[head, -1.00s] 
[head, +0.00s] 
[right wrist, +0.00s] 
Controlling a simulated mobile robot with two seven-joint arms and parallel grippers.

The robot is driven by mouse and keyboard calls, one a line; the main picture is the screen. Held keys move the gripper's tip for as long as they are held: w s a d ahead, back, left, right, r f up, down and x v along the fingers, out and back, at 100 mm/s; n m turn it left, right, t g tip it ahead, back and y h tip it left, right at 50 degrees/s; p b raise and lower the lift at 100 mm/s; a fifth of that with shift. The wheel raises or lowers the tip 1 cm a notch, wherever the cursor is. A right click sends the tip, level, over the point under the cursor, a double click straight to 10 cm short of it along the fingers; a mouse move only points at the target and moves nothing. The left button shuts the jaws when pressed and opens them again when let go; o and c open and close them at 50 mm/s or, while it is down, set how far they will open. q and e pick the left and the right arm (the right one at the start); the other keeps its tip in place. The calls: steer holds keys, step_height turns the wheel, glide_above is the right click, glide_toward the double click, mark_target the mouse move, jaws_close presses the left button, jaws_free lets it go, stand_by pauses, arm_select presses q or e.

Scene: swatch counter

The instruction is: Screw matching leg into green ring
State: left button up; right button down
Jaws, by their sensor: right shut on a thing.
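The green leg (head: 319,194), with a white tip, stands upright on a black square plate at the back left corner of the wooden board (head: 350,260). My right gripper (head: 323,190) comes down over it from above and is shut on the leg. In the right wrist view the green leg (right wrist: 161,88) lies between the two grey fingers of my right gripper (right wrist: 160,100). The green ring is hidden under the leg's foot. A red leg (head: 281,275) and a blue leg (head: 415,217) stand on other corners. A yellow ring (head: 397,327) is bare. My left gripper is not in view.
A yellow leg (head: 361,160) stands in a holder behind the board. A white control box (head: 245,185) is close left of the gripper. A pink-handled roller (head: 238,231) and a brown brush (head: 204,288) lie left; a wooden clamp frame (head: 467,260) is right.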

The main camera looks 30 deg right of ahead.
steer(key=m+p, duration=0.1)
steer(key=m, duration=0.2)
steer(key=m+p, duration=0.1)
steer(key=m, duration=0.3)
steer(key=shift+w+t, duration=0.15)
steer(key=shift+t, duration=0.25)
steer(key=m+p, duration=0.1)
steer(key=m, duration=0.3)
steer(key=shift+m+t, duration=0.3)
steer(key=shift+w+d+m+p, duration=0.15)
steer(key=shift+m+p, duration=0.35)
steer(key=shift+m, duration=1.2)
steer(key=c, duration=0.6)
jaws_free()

- _What needs to be done_
Extract the full listing above without alteration.

- _Output of the exercise_
[head, -1.00s] 
[head, +0.00s] 
[right wrist, +0.00s] 
Controlling a simulated mobile robot with two seven-joint arms and parallel grippers.

The robot is driven by mouse and keyboard calls, one a line; the main picture is the screen. Held keys move the gripper's tip for as long as they are held: w s a d ahead, back, left, right, r f up, down and x v along the fingers, out and back, at 100 mm/s; n m turn it left, right, t g tip it ahead, back and y h tip it left, right at 50 degrees/s; p b raise and lower the lift at 100 mm/s; a fifth of that with shift. The wheel raises or lowers the tip 1 cm a notch, wherever the cursor is. A right click sends the tip, level, over the point under the cursor, a double click straight to 10 cm short of it along the fingers; a mouse move only points at the target and moves nothing. The left button shuts the jaws when pressed and opens them again when let go; o and c open and close them at 50 mm/s or, while it is down, set how far they will open. q and e pick the left and the right arm (the right one at the start); the other keeps its tip in place. The calls: steer holds keys, step_height turns the wheel, glide_above is the right click, glide_toward the double click, mark_target the mouse move, jaws_close presses the left button, jaws_free lets it go, stand_by pauses, arm_select presses q or e.

Scene: swatch counter

The instruction is: Screw matching leg into green ring
State: left button up; right button down
Jaws, by their sensor: right shut on a thing.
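The green leg (head: 319,194), with a white tip, stands upright on a black square plate at the back left corner of the wooden board (head: 350,260). My right gripper (head: 323,190) comes down over it from above and is shut on the leg. In the right wrist view the green leg (right wrist: 161,88) lies between the two grey fingers of my right gripper (right wrist: 160,100). The green ring is hidden under the leg's foot. A red leg (head: 281,275) and a blue leg (head: 415,217) stand on other corners. A yellow ring (head: 397,327) is bare. My left gripper is not in view.
A yellow leg (head: 361,160) stands in a holder behind the board. A white control box (head: 245,185) is close left of the gripper. A pink-handled roller (head: 238,231) and a brown brush (head: 204,288) lie left; a wooden clamp frame (head: 467,260) is right.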

The main camera looks 30 deg right of ahead.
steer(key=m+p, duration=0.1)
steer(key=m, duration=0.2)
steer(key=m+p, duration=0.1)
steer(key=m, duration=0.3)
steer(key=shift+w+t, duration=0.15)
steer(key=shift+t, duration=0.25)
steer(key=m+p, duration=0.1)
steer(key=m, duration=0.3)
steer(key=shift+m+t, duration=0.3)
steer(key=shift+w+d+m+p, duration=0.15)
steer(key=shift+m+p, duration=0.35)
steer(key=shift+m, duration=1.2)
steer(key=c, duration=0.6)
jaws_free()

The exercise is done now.